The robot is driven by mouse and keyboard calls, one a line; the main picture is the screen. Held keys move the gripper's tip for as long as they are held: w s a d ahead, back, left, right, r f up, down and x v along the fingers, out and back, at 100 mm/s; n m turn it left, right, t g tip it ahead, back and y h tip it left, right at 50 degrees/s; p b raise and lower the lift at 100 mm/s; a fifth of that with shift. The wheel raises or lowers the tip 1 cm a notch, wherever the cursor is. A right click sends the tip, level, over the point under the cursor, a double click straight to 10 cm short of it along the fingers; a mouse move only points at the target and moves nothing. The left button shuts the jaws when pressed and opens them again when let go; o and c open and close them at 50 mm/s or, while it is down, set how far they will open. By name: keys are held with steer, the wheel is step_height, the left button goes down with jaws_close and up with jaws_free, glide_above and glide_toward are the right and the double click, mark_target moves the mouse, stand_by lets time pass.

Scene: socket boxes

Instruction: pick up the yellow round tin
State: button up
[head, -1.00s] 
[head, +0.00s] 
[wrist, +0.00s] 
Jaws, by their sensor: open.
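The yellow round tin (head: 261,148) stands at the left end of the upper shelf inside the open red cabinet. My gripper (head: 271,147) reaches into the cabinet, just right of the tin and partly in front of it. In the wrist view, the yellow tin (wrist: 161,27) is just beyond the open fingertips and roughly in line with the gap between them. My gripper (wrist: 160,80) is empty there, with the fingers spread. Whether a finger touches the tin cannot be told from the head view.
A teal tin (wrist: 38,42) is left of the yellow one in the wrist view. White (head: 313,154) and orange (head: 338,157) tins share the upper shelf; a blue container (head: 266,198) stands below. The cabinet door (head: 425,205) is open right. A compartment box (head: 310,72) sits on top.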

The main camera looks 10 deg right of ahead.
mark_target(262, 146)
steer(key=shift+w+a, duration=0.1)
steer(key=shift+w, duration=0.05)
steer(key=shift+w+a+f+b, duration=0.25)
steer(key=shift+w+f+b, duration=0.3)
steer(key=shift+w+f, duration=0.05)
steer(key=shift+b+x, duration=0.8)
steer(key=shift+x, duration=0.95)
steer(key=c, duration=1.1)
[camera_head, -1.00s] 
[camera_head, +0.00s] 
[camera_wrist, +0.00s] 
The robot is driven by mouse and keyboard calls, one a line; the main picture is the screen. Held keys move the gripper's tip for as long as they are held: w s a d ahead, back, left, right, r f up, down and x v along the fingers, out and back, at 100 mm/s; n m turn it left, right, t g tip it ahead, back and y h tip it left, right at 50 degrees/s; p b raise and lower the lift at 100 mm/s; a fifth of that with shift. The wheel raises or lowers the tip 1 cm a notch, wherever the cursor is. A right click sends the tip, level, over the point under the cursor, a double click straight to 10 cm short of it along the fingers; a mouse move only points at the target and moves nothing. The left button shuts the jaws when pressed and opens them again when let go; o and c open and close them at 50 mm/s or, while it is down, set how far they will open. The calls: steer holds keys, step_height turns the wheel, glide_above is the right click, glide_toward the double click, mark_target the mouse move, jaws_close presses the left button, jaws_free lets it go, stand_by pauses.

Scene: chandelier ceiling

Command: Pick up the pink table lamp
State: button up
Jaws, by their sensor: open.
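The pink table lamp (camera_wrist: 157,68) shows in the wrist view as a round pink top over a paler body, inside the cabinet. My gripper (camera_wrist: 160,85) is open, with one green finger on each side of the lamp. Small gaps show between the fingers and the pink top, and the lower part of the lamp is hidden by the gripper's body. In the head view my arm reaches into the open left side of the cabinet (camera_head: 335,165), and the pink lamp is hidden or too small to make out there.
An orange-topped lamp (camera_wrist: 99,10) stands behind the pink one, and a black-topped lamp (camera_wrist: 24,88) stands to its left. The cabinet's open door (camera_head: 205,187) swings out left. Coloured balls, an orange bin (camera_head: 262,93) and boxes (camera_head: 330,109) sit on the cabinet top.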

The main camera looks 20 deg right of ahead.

## OBJECTIVE
Write out, exactly as they stand, the lines from the one containing "Instruction: pick up the yellow round tin" through the one containing "[camera_head, -1.00s]", both ends included.

## EXERCISE SOLUTION
Instruction: pick up the yellow round tin
State: button up
[head, -1.00s] 
[head, +0.00s] 
[wrist, +0.00s] 
Jaws, by their sensor: open.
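The yellow round tin (head: 261,148) stands at the left end of the upper shelf inside the open red cabinet. My gripper (head: 271,147) reaches into the cabinet, just right of the tin and partly in front of it. In the wrist view, the yellow tin (wrist: 161,27) is just beyond the open fingertips and roughly in line with the gap between them. My gripper (wrist: 160,80) is empty there, with the fingers spread. Whether a finger touches the tin cannot be told from the head view.
A teal tin (wrist: 38,42) is left of the yellow one in the wrist view. White (head: 313,154) and orange (head: 338,157) tins share the upper shelf; a blue container (head: 266,198) stands below. The cabinet door (head: 425,205) is open right. A compartment box (head: 310,72) sits on top.

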The main camera looks 10 deg right of ahead.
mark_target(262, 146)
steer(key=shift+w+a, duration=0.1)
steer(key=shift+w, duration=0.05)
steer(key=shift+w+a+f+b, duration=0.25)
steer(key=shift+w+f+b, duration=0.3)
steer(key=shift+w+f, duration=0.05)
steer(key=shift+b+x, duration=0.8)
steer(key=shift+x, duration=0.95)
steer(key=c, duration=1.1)
[camera_head, -1.00s] 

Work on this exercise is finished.